# [What to work on]
Begin with the line holding "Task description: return", end with the line holding "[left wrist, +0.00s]", and repeat every line in between exactly, without pictures.

# [Records of robot episodes]
+ + + + +

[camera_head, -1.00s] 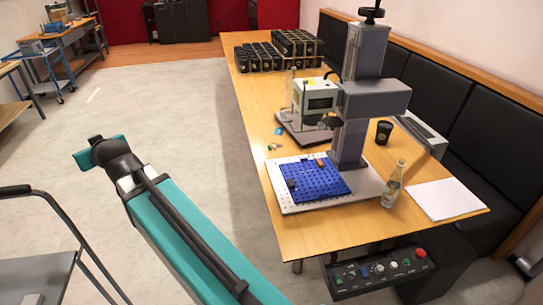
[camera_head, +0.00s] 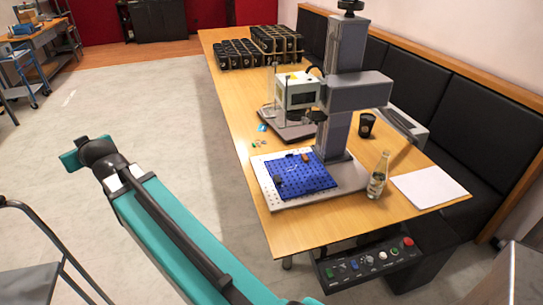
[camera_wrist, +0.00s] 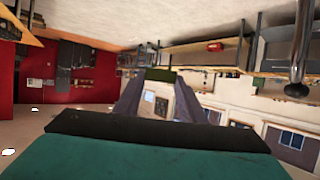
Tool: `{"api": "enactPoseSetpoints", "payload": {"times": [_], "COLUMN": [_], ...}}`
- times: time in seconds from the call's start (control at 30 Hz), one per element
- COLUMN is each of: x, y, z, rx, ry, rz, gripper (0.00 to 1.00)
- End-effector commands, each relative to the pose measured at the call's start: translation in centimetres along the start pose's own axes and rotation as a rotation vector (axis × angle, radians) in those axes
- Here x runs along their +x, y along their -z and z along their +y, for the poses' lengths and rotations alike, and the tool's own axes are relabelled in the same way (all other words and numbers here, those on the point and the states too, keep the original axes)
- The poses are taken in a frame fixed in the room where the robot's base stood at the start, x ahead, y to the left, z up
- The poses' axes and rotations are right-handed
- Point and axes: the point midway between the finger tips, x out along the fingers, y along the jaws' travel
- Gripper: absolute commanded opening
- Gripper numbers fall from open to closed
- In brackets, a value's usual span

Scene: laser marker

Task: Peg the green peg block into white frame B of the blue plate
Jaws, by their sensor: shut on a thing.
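In the wrist view my gripper (camera_wrist: 161,88) is shut on a dark green block (camera_wrist: 162,75), which sits across the fingertips and is taken to be the green peg block. No plate or table surface lies close in front of it there. In the head view the blue plate (camera_head: 312,181) lies on the pale perforated bed under the laser marker. A small orange-brown piece and a small dark piece sit on it. White frame B cannot be made out at this size.
The laser marker column (camera_head: 338,100) stands behind the plate. A glass bottle (camera_head: 377,178), a dark cup (camera_head: 367,124) and white paper (camera_head: 428,187) are to its right. A control panel (camera_head: 368,262) is at the table's front. The floor left of the table is clear.

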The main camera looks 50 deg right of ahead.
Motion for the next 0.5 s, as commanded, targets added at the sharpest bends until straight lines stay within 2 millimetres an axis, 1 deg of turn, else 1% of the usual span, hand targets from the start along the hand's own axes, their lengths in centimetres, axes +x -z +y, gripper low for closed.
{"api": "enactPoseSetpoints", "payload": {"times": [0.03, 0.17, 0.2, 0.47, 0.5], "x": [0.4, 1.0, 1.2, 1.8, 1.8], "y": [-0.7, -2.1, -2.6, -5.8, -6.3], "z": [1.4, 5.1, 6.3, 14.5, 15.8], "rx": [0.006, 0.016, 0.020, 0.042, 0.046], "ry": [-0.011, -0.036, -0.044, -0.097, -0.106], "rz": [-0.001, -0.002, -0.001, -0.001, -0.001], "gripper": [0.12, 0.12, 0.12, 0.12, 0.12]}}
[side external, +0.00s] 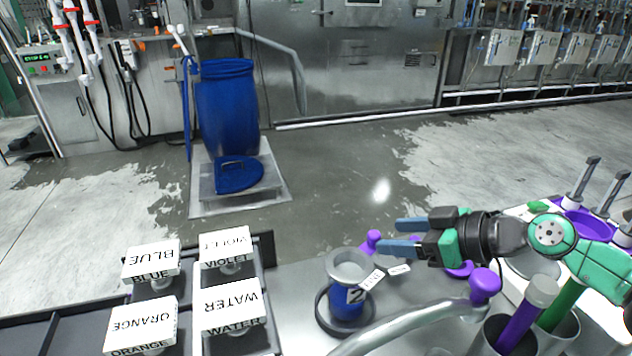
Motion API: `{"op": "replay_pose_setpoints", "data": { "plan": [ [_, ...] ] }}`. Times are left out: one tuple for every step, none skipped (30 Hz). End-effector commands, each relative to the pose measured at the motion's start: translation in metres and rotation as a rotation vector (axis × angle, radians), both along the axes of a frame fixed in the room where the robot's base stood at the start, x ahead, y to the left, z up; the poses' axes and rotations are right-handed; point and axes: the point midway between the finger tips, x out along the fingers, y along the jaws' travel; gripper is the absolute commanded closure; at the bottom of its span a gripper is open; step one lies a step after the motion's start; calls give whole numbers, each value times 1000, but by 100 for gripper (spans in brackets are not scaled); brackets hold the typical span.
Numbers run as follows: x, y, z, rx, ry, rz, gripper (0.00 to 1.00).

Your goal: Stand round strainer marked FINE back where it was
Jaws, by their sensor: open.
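A round grey strainer-like dish (348,264) sits on top of a blue pot marked 2 (346,300), with its rim roughly level. A small white tag (372,280) is at its right side; its lettering is too small to read surely, so I cannot confirm FINE. A second white tag (399,269) lies just to the right, by the grey worktop. My gripper (390,237) is open and empty, its two blue fingers pointing left, above and to the right of the dish and apart from it in the picture.
A purple knob (372,238) stands near the fingertips; another purple knob (484,285) is near a curved metal rail (410,322). Blocks labelled BLUE (151,256), VIOLET (226,243), ORANGE (141,320) and WATER (231,299) stand left. Holders with tools (525,318) are front right.

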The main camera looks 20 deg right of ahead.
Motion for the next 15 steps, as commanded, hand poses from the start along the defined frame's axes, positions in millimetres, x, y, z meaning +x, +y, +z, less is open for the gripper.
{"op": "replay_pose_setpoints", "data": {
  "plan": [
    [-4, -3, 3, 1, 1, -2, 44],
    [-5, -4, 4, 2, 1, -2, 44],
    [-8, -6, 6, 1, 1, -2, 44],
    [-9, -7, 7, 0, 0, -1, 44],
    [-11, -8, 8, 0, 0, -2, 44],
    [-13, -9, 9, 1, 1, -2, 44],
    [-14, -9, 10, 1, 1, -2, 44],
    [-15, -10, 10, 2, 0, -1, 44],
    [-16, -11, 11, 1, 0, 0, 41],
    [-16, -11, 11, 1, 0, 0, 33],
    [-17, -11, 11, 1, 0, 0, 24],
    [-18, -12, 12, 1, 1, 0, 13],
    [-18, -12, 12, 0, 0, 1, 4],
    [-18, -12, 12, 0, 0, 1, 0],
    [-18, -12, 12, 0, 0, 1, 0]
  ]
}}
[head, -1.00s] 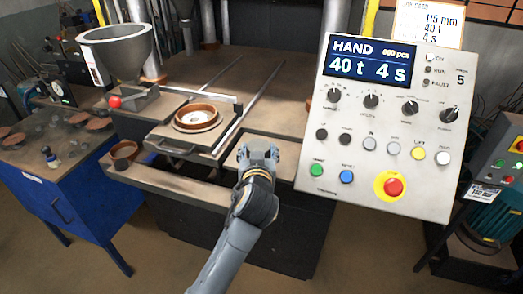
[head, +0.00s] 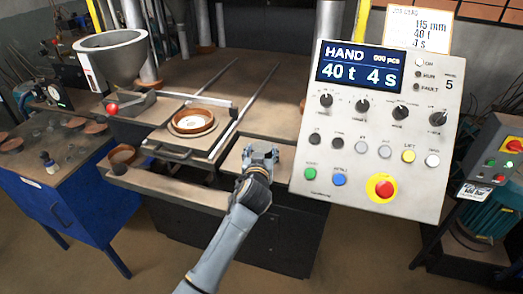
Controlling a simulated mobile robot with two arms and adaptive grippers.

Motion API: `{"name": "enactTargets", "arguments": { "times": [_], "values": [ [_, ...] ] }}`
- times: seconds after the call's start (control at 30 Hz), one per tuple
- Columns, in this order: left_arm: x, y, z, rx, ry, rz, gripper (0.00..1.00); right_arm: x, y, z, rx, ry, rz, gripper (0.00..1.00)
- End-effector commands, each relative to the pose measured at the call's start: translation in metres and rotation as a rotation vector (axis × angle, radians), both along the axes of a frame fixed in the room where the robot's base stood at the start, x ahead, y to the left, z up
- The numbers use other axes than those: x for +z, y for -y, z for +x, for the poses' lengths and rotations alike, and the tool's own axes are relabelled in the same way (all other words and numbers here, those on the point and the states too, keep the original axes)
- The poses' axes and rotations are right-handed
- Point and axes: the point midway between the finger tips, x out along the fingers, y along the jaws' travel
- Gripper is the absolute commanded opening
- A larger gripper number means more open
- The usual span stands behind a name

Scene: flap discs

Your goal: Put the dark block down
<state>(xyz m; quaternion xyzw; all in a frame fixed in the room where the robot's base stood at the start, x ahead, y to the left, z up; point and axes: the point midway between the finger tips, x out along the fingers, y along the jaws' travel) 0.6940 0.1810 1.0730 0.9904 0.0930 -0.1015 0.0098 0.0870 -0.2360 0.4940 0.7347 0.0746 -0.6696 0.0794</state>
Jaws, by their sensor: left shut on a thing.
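My left gripper (head: 261,153) is at the front edge of the press table (head: 275,105), left of the control panel. It is shut on a small dark thing, which I take to be the dark block. The fingers hide most of it, so its shape is unclear. I cannot tell whether it touches the surface below. My right gripper is not in view.
A sliding tray with a round brown mould ring (head: 193,121) is left of the gripper. The control panel (head: 385,130) stands close on the right. A grey hopper (head: 110,55) is at the left.

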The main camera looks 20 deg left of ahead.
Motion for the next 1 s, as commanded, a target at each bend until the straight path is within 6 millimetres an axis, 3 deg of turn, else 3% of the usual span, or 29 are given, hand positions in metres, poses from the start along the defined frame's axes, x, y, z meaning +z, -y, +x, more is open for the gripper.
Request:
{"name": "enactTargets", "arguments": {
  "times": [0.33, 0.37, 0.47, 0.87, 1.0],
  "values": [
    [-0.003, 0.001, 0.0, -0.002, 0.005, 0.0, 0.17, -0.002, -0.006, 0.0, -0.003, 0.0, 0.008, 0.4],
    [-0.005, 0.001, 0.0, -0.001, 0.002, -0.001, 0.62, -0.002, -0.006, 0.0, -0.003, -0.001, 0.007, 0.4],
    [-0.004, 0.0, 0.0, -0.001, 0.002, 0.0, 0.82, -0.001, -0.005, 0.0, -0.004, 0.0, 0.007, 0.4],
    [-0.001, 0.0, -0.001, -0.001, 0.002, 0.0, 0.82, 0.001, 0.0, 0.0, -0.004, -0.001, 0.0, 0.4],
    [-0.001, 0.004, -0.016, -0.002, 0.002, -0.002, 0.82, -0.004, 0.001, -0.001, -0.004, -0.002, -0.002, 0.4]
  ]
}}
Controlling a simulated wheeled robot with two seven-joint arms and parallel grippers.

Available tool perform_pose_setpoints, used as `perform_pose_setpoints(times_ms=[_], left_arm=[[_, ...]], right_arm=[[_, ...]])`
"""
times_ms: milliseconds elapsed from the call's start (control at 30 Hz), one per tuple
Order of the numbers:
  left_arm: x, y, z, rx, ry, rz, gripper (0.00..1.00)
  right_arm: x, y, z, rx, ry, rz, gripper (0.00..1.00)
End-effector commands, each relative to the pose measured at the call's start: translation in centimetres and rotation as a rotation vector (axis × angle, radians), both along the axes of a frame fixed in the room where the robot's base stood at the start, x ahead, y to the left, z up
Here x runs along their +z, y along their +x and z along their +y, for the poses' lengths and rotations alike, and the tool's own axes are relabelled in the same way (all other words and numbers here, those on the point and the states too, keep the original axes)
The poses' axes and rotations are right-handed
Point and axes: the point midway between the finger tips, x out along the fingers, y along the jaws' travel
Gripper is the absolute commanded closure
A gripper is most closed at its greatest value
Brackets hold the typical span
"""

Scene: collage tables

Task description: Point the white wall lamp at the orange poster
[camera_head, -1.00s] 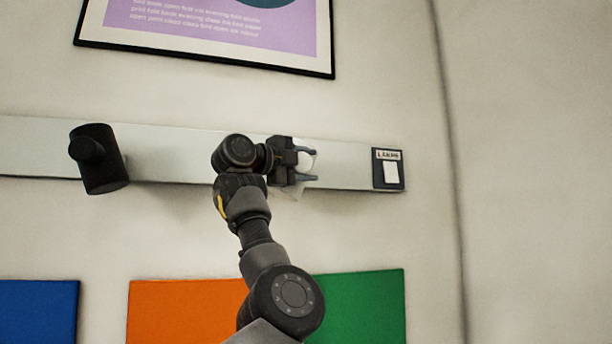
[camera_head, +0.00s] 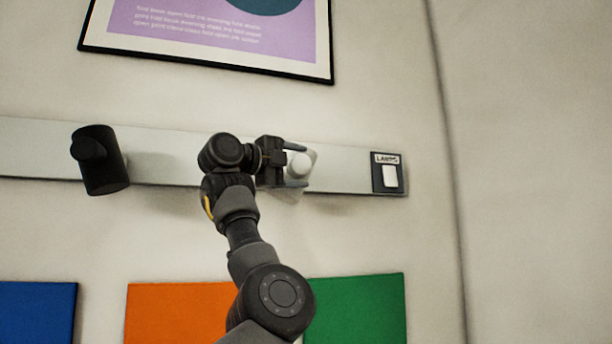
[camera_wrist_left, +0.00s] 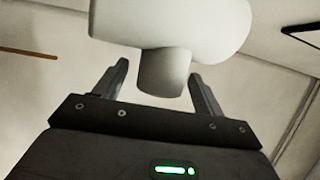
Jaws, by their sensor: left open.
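The white wall lamp (camera_head: 299,164) sits on the pale wall rail, partly hidden by my left gripper (camera_head: 300,166) in the head view. My left gripper is open, with one finger above and one below the lamp's rear stub. In the left wrist view, the white lamp's body (camera_wrist_left: 205,22) is close ahead, and its short stub (camera_wrist_left: 163,72) reaches between the spread fingers, with visible gaps. Where the lamp points is hard to tell. The orange poster (camera_head: 175,315) is low on the wall, below and left of the lamp; my arm covers its right edge. My right gripper is out of view.
A black wall lamp (camera_head: 98,160) is on the rail (camera_head: 165,155) at left. A switch panel (camera_head: 388,173) is at the rail's right end. Blue (camera_head: 38,312) and green (camera_head: 358,309) posters flank the orange one. A framed purple poster (camera_head: 215,30) hangs above.

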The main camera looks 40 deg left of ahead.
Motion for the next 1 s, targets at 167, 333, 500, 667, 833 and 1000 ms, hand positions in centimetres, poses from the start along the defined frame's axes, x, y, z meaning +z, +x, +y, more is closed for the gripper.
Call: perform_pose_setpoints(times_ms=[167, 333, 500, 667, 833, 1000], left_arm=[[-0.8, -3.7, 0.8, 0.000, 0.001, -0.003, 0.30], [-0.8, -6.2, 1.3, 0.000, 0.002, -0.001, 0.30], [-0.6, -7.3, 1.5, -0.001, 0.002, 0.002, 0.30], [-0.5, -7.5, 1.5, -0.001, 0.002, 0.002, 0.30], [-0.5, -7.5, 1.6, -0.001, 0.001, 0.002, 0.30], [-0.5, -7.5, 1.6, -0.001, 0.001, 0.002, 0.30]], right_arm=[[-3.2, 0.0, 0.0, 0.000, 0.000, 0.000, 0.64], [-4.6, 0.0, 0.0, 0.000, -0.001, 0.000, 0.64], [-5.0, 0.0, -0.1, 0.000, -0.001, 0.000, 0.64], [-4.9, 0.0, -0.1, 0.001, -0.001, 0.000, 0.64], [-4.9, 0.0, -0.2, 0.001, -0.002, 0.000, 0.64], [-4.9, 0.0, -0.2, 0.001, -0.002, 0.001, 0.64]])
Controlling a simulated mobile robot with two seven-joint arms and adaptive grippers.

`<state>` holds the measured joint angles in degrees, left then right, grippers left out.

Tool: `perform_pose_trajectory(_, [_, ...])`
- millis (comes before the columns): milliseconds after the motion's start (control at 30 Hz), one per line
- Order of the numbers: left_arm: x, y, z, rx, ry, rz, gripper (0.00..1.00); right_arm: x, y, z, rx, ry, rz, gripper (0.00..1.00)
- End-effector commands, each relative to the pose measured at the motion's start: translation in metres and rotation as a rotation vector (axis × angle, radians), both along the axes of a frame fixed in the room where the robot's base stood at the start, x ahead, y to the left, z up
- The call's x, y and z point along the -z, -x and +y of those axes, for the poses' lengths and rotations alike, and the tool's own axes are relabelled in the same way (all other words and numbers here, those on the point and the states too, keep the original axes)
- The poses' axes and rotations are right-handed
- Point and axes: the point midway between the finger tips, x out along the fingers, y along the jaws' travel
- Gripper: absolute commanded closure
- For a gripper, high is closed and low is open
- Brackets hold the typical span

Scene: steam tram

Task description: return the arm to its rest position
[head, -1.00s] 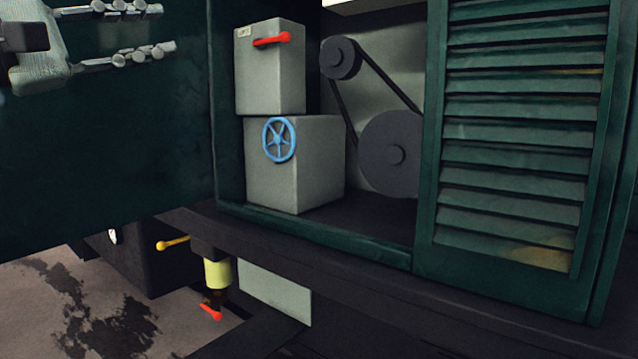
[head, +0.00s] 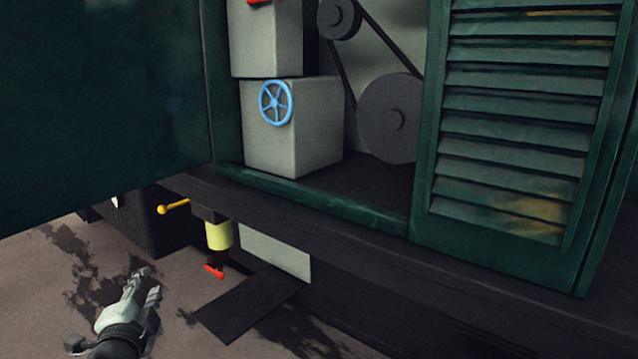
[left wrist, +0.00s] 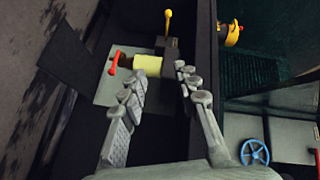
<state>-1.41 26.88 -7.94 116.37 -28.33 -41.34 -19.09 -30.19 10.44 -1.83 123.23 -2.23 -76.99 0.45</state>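My left gripper (head: 145,284) is at the lower left of the head view, low over the stained floor, with my wrist at the bottom edge. It stands apart from the tram. In the left wrist view its two fingers (left wrist: 158,88) are spread with a gap between them and nothing held. Beyond them show a pale yellow cylinder (left wrist: 147,66), a red handle (left wrist: 113,63) and a yellow lever (left wrist: 168,22). My right gripper is in neither view.
The open green cabinet holds grey boxes, a blue handwheel (head: 275,103) and a belt pulley (head: 391,118). A louvred shutter (head: 505,130) covers its right side. A dark step (head: 250,304) juts out below. The yellow lever (head: 173,207) and red handle (head: 214,271) protrude under the sill. Floor (head: 60,300) at lower left is open.

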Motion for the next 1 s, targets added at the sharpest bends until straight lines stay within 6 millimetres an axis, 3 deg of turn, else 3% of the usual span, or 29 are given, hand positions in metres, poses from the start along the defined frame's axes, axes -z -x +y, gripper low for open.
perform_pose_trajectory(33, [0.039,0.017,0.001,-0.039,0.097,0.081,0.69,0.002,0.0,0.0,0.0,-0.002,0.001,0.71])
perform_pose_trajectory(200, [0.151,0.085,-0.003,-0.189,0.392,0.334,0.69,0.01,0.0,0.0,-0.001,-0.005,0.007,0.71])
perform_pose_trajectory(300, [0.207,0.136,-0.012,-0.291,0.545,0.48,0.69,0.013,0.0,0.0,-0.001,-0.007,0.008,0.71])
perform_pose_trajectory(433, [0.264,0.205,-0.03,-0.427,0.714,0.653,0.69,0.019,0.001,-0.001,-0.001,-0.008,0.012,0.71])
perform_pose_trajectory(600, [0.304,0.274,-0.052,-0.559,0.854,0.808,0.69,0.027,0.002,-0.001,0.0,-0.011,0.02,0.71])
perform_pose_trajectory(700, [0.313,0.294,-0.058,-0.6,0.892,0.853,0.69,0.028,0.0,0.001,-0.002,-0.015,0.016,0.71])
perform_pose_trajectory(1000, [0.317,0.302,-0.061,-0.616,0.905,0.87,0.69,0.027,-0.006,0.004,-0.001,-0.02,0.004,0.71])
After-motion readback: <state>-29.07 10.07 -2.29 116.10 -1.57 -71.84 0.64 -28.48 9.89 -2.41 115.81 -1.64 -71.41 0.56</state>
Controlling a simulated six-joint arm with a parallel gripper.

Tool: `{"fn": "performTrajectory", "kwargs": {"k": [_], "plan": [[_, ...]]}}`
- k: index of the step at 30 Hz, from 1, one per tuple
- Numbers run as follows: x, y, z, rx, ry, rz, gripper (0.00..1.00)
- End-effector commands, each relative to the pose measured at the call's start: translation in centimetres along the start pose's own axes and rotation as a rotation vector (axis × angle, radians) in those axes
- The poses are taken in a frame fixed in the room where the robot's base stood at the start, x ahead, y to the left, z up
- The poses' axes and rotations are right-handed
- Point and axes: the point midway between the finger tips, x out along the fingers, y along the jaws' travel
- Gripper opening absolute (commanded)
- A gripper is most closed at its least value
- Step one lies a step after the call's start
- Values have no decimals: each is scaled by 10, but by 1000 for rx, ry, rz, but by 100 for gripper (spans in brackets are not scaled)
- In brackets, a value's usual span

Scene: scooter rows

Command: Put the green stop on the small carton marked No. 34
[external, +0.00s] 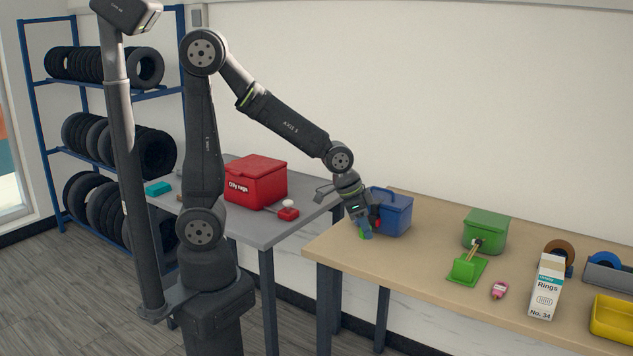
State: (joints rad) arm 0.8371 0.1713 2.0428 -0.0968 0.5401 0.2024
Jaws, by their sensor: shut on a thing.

+ + + + +

# [Written reply]
Task description: return the arm to its rest position
[head, -1.00s] 
[head, +0.00s] 
[left wrist, +0.00s] 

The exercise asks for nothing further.